This weekʼs entries include a reflection on Lincolnʼs famous Second Inaugural Address, as well as summaries from our Christian Almanac and Tabletalk readings.
George C. Marshall — (Almanac, June 5)
This Army general and diplomat (1880–1959),Trumanʼs secretary of state at the time, delivered an historic commencement address at Harvard on June 5, 1947? The secretary warned against a post-WWII retreat to Americaʼs traditional posture of detachment or isolation from an exceedingly troubled international scene. The plan he proposed that day (later named after the secretary) called for a massive infusion of U.S. capital to rebuild the economic infrastructure of devastated European nations.

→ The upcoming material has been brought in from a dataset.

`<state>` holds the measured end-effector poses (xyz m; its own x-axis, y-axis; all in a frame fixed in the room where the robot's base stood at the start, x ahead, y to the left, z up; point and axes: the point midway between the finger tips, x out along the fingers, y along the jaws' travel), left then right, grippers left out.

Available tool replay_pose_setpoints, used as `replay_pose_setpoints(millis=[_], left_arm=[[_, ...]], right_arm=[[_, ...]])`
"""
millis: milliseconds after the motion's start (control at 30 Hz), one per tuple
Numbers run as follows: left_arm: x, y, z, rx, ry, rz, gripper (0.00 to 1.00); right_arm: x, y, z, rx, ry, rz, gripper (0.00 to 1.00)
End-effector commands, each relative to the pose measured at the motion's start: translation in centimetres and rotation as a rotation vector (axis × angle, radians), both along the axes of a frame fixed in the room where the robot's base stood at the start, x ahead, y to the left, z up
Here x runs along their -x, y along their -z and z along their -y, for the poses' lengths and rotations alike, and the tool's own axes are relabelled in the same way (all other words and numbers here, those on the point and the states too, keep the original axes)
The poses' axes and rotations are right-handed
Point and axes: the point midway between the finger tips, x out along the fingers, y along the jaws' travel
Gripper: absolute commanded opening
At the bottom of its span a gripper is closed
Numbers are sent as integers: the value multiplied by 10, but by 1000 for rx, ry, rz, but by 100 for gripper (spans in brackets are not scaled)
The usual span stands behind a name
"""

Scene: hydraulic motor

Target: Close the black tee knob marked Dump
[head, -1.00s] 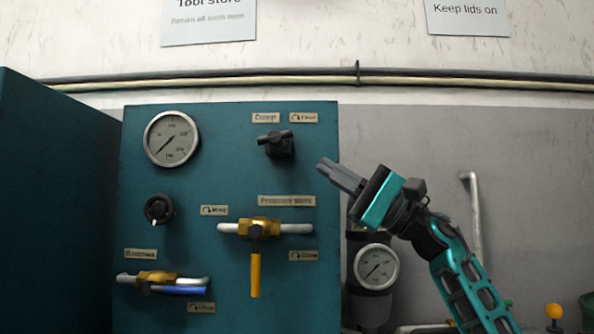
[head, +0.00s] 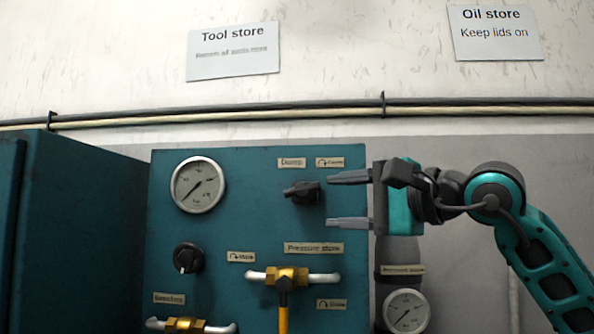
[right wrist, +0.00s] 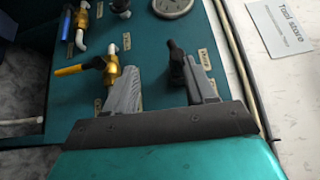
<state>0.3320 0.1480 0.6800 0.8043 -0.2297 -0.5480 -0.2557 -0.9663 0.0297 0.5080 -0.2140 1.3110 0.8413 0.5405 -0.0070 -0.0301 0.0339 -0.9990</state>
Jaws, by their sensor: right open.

Richard Henry Lee — (Almanac, June 7)
A Viginian and the great-uncle of a great Confederate general, this Founding Father (1732–1794) authored the first independence resolution of the American colonies? His resolution, approved by the Continental Congress on June 7, 1776, boldly asserted “that these United Colonies are, and of right ought to be, free and independent States.” He was appointed to the committee charged with drafting the Declaration, but missed the chance to write it himself when he was called home to attend to his ailing wife.
The Righteousness of Man (in the eyes of God) — (Tabletalk, June 13)
Western man, for the last 300 years or so in what are called modern and postmodern times, has clearly been obsessed with his rights: human rights, inalienable rights, civil rights, democratic rights, minority rights, womenʼs rights, gay rights, on and on.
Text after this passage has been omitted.